Following theDeclaration and Political Resolutions from our 8th WFFP Global Assembly (GA8) held in Brasilia (November 2024), we reject the corporate capture of the UN Ocean Conference (UNOC3, see our Statement). We refuse to engage in a global marine governance forum that is violating the democratic principles of the United Nations (UN) charter, including: the protection and promotion of our human rights and fundamental freedoms, central to our dignity and quest for equality; violating our rights to participate in decision-making; and failing to offer mechanisms towards accountability and transparency to oversee decision-making processes, and hold nation states accountable to their commitments. We have been invited to this and the previous two UNOC conferences but have rejected to participate due to our exclusion from agenda-setting and the denial of our freedom to raise our own issues and concerns.

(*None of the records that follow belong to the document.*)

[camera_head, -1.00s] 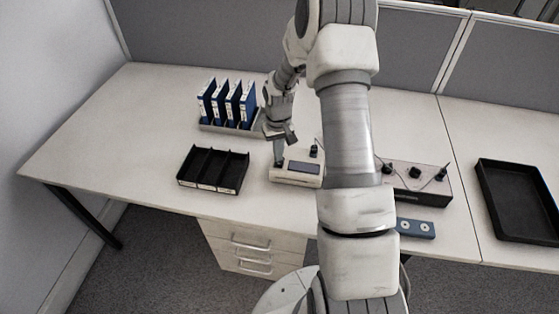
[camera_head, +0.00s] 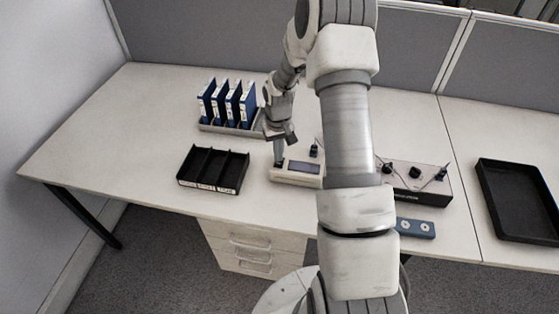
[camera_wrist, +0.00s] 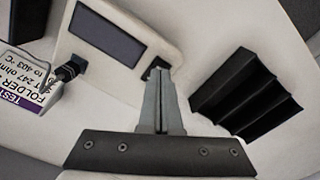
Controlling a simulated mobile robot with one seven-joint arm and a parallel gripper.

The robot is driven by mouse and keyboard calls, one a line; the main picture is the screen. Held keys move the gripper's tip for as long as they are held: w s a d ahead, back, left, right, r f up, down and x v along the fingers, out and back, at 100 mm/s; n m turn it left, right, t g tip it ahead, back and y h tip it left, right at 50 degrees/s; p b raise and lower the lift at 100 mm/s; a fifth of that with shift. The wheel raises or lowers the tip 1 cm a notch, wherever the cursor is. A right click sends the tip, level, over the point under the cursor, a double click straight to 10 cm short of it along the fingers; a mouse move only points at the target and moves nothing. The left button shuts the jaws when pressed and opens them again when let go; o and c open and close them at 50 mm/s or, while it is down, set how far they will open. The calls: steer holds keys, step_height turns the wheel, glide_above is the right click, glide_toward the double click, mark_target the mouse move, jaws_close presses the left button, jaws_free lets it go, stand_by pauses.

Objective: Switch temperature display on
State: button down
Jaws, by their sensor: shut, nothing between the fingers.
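A beige device (camera_head: 297,180) with a dark, blank-looking display (camera_head: 304,168) stands on the desk, left of my arm. In the wrist view the display (camera_wrist: 107,33) is at the upper left, and a small black switch-like part (camera_wrist: 155,67) sits at the near edge of the device's top. My gripper (camera_head: 279,163) is over the left end of the device, pointing down. In the wrist view its fingers (camera_wrist: 159,75) are shut together and empty, with the tips at the black part. The fingers partly hide that part; I cannot tell whether they touch it.
A black compartment tray (camera_head: 213,170) is to the left. Blue folders (camera_head: 228,104) stand in a grey rack behind. A black-fronted box with knobs (camera_head: 418,183), a blue unit (camera_head: 416,229) and a black tray (camera_head: 520,200) are to the right. A cabled plug (camera_wrist: 68,71) and printed label (camera_wrist: 30,80) are beside the device.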

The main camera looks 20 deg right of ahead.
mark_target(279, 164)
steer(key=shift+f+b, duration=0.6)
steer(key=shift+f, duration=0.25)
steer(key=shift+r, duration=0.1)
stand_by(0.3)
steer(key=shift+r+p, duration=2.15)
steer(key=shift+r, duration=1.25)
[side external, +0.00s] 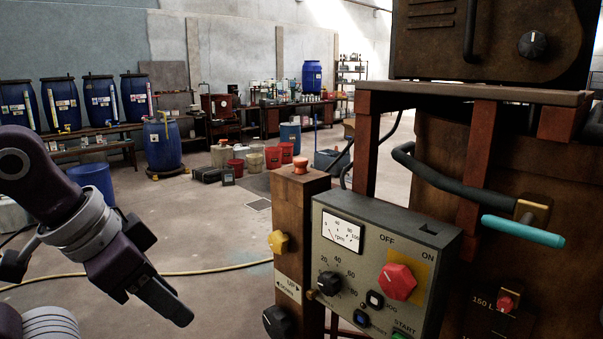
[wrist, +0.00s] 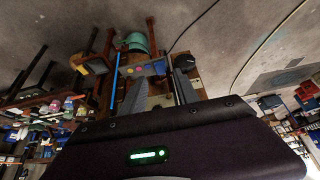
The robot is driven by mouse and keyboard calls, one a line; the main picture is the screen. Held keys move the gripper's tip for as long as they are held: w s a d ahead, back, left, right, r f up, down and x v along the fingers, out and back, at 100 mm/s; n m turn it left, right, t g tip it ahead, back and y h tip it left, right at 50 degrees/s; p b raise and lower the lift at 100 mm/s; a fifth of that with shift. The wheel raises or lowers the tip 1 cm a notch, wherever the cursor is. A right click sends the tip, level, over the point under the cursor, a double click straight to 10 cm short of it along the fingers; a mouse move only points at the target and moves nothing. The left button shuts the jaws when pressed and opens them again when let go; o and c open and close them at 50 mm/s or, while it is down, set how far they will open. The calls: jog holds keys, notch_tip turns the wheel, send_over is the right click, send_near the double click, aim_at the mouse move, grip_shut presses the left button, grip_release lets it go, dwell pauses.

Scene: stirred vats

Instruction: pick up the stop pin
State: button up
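I cannot tell for certain which thing is the stop pin. A red-topped piece (side external: 505,301) sits low on the rusty machine at the right, near a "150 L" mark. A teal-ended bar (side external: 522,231) sticks out above it. An orange-red cap (side external: 300,166) stands on top of the brown post (side external: 303,205), and a yellow knob (side external: 278,241) is on its side. My gripper (side external: 183,315) is at the lower left, pointing down and right, apart from all of these. In the wrist view its two fingers (wrist: 157,95) are spread with nothing visible between them.
A grey control box (side external: 375,265) with a dial, red switch and buttons stands between my gripper and the machine. A dark bent bar (side external: 440,182) juts out above it. Blue drums (side external: 162,143) and buckets stand far back. Open floor lies around my gripper.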

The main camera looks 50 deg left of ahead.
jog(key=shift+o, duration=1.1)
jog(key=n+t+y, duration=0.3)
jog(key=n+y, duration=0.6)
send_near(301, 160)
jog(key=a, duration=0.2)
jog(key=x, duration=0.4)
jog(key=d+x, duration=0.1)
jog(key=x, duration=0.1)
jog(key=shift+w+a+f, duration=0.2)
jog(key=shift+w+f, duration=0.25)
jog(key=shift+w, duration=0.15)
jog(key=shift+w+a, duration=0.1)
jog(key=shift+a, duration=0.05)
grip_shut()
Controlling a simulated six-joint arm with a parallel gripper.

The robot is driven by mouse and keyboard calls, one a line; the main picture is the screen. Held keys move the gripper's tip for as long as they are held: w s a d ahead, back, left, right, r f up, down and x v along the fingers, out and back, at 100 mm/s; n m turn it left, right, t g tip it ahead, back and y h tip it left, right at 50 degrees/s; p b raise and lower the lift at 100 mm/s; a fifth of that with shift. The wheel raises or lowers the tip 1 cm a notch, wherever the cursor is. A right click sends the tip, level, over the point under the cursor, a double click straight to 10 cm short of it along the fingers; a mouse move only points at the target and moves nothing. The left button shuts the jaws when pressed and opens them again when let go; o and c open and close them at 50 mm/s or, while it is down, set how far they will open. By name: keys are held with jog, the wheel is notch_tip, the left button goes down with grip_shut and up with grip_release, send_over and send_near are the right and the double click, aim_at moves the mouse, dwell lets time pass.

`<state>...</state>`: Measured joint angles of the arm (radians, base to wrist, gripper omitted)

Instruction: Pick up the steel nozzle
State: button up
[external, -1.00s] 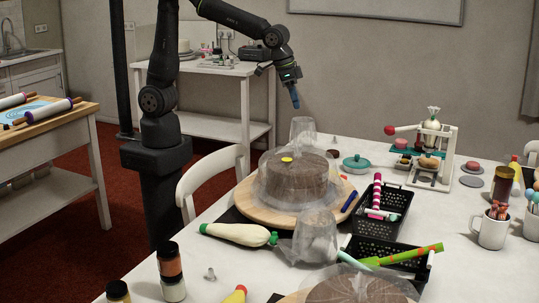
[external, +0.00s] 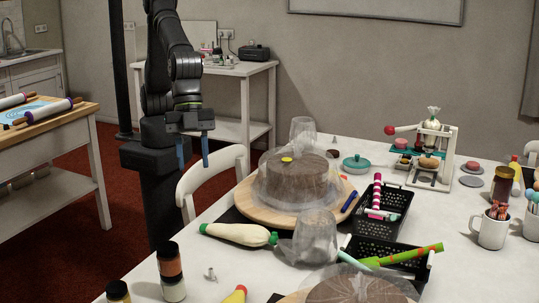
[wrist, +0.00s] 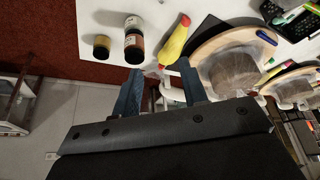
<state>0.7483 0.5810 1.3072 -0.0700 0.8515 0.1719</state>
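The steel nozzle (external: 211,274) is a small grey piece on the white table, between the spice jars and the yellow piping bag in the external view. My gripper (external: 193,160) is open and empty, with its two blue fingers pointing down. It hangs in the air near my base, behind and left of the nozzle in that view, well apart from it. In the wrist view my gripper (wrist: 161,74) shows two spread fingers. A small pale shape lies between the fingertips there, but I cannot tell for sure that it is the nozzle.
Spice jars (external: 171,268) stand left of the nozzle, and a yellow piping bag (external: 236,295) lies right of it. A cream piping bag (external: 238,234) lies behind. A white chair (external: 212,172) stands at the table edge near my gripper. A covered cake (external: 297,182) sits on a turntable.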

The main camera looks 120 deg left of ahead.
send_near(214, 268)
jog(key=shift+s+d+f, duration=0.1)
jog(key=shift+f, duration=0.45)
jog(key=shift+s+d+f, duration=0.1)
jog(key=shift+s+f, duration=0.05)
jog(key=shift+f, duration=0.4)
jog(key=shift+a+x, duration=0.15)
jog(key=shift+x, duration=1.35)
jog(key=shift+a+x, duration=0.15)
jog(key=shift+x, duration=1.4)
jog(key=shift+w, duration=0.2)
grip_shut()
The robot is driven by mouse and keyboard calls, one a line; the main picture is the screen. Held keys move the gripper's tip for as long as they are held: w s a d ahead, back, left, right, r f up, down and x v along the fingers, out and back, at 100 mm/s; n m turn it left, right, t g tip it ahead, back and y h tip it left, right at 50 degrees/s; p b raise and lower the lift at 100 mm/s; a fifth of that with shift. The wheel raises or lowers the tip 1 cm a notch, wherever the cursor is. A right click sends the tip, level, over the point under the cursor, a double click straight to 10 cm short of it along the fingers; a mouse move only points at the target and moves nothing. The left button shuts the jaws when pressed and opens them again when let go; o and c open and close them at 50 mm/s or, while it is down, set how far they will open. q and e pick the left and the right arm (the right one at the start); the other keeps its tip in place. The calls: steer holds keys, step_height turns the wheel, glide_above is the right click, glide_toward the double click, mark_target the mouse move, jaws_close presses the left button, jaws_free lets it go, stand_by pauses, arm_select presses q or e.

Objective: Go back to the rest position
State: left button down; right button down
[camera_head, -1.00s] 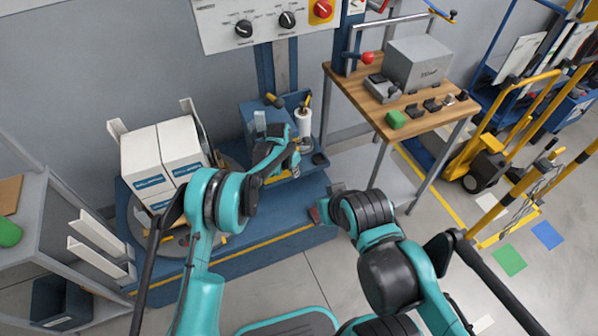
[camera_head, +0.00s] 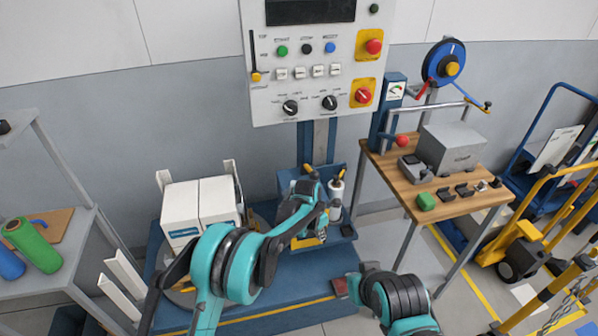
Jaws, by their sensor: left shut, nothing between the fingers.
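My left arm comes in from the lower left, and its gripper (camera_head: 322,235) is shut and empty. It shows in front of the blue tool holder (camera_head: 350,231) below the control panel. I cannot tell its exact height above the blue platform (camera_head: 270,312). My right arm shows at the bottom, right of centre, as a dark and teal link. Its gripper cannot be made out.
A control panel (camera_head: 290,98) hangs on a blue post at the wall. White boxes (camera_head: 181,205) stand on the platform. A wooden table (camera_head: 405,190) with a grey box (camera_head: 452,148) stands right. A grey shelf (camera_head: 50,275) stands left. Yellow trolleys (camera_head: 540,240) stand far right.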

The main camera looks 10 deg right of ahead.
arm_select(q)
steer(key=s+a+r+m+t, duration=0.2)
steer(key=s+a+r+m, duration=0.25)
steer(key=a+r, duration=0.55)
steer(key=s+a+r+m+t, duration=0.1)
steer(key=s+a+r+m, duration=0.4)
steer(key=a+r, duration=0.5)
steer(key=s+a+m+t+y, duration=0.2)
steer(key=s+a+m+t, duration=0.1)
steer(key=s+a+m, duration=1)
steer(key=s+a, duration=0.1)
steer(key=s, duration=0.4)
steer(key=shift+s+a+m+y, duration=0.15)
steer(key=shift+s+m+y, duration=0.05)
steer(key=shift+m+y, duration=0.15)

Our participation would legitimise this exclusionary form of governance, which is used by the organisers to tick the participation box to “ensure responsive, inclusive, participatory and representative decision-making at all levels” as spelled out in SDG 16, without any intention for meaningful engagement or addressing the power imbalances at play.

The main outcomes of the UNOC includes a non-binding conference statement and a torrent of voluntary commitments that are disingenuously presented as the outcome of consensus, lacking any mechanism to ensure transparency in decision-making processes and accountability to monitor implementation. Instead, public-private partnerships and false solutions, including the financialisation of conservation via 30×30 and debt-swaps, blue transformation, Marine Spatial Planning, BBNJ, among many other market-driven approaches and agreements, are being promoted and positioned as crucial to accelerate investments and action supposedly to ‘save’ the oceans (see our GA8 Political Resolutions for specific positions on these false solutions). UNOC3 reinforces a false imaginary that everyone involved in such partnerships is equally responsible and able to express and act on their dissent and objections. The lack of attention to historical power relations and political economy at the core of the oceans predicament is staggering. How can the UNOC3 ‘save’ the oceans if it fails to address the main drivers of social and environmental injustice, and establish mechanisms to safeguard the effective participation of impacted right holders? We experienced this very same trend at the FAO SSF Summit, and demand that small-scale fisheries (SSF) are brought back into the COFI agenda.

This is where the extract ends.